Mastershare's objective is to identify stocks that have a fair chance of appreciating within a year so that we can book profits and distribute dividends every year.

Mastershare, the two-decade old equity fund from UTI Mutual, seldom tops the performance charts, but is a consistent performer nevertheless. It has paid out a dividend in every one of the last 19 years. The dividends have continued even through the worst years for the stock market. Is such a policy the right one for an equity fund that is exposed to the ups and downs of the stock market? Is its investment strategy specially oriented to paying out dividends? The fund manager, Mr Sanjay Sinha, answered a few queries from Business Line:

Equity funds are usually not good vehicles to generate regular income. Is this fund's investment strategy especially tailored to generate dividend payouts? Do you, for example, book profits on target returns on stocks?

Mastershare's objective is to identify stocks which have a fair chance of appreciating within a year so that we are able to book profits and can distribute a dividend annually.

The quantum of dividend has varied across the years and reflects the movement of the market in the preceding year.
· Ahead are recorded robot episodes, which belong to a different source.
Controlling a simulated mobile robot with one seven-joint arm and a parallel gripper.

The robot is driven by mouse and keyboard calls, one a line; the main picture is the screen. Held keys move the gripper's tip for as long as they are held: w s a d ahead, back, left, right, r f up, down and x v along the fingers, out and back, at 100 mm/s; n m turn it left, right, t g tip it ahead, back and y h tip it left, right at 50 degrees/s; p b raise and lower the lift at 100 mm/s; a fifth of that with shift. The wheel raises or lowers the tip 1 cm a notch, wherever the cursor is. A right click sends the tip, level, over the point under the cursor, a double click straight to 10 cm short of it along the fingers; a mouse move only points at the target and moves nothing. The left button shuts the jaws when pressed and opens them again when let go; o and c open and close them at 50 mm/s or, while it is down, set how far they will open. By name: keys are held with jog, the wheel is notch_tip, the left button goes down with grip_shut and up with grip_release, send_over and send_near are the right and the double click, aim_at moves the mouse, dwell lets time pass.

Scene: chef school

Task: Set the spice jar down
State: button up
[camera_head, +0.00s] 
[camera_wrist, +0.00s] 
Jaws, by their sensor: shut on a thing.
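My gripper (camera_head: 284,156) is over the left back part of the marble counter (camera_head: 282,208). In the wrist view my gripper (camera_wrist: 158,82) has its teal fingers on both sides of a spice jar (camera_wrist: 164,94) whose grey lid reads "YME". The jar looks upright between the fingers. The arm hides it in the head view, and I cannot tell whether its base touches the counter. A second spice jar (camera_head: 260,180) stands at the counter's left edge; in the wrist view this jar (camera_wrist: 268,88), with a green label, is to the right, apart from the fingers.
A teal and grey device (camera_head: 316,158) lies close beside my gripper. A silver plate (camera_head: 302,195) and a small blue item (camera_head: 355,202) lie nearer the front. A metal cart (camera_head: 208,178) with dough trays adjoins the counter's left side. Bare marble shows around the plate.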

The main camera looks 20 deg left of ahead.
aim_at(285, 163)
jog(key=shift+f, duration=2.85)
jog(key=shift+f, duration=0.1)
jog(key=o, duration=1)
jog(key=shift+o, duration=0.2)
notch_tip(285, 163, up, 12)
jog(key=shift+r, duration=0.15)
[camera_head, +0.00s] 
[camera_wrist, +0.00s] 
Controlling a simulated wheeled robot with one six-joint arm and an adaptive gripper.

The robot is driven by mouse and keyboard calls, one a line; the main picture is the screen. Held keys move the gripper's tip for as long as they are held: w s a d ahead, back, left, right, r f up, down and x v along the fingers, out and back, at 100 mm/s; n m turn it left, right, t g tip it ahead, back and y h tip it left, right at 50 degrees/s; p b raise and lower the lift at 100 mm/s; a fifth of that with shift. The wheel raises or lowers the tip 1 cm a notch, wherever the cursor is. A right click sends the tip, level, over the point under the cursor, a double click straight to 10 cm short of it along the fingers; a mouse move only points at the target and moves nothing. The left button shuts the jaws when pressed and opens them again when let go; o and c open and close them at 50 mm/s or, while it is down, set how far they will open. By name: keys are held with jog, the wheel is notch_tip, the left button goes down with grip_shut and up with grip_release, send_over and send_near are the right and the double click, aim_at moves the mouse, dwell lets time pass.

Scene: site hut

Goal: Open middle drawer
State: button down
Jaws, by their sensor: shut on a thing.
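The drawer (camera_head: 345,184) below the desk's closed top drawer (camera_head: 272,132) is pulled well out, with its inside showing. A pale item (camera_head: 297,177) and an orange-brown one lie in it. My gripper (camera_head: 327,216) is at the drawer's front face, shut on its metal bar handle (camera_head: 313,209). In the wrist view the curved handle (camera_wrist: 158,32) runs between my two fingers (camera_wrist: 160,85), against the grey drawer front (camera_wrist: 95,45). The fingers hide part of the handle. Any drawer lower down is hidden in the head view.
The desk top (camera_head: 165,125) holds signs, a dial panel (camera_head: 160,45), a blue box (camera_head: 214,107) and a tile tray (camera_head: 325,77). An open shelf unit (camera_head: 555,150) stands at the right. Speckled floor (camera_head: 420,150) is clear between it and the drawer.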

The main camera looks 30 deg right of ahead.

An in-house research team, which tracks 15 sectors and 184 companies, aids the stock selection. The fundamentals of these companies are diligently examined and clear views are formed regarding fair levels of entry and exit.

Discipline is essential to measure up to investor expectations of an annual dividend. We, therefore, follow a conservative investment strategy. The portfolio is kept fairly diversified and, as far as possible, we peg the sector weights of the portfolio within a band of 5-7 per cent of their weights in the Sensex.

Are the fund managers confident of continuing with Mastershare's present dividend policy?

We intend to pursue the present dividend policy. We have a reasonable amount of reserves in the fund and this should enable the fund to tide over any cyclical moves of the market.

Mastershare's dividend payouts typically come in September/October every year. But stock market trends over the past six years suggest that stock prices usually appreciate sharply between November and March each year. Do dividend payouts prompt you to book profits on part of your holdings just before the "November effect" kicks in?

On the contrary, we normally attract a fair amount of inflows along with the announcement of dividends, which trickles in just before the uptrend that we have seen in the period between November to March over the past ten years. The new investors can ride this rally. We also allow re-investment of dividend under UTI Mastershare and thus the investor has the ability to plough back a tax-free inflow back into equity market

What is your outlook for the major indices after the sharp rise in valuations, of the past two years? Will equity funds be able to deliver a 15 per cent return from this level of the stock market?

The broad indices reflect a strong momentum in the corporate sector's earnings. This stems from resurgent economic growth. The GDP growth rate of over 8 per cent in the first quarter was led by an industrial production growth of over 10 per cent.

This, in turn, was led by growth in the capital goods and consumer segments. Going forward, the twin effects of strong earnings growth and increasing flow of liquidity to equity market, will reflect in a secular upward move in the indices.

There may be short-term hiccups based on sentiments, news flow and liquidity flows but this will not alter the broad direction of the market.

UTI Mastershare has delivered an annualised return of more than 16 per cent since its inception over the last 19 years. In the last one year it has generated almost 50 per cent return.

This goes to prove that equity investment is for the long term and it is advisable that investors commit investments in the equity market systematically rather than judge market levels and try to time the market.

Mastershare's performance has historically closely tracked that of the Sensex. Given this, what is the reason for the fund underperforming the Sensex over the past year?

If you compare the performance of Mastershare over a one-year period starting from September 2004, you will find that it has outperformed the Sensex in two out of the three quarters. The last leg of the Sensex rally was led by some of the index heavyweights and, being fairly diversified, UTI Mastershare appears to have underperformed.

This performance difference is an aberration and is narrowing. If you look at the last one-month's performance as on October 5, 2005, UTI Mastershare is in the first quartile among 130 diversified equity funds in terms of performance.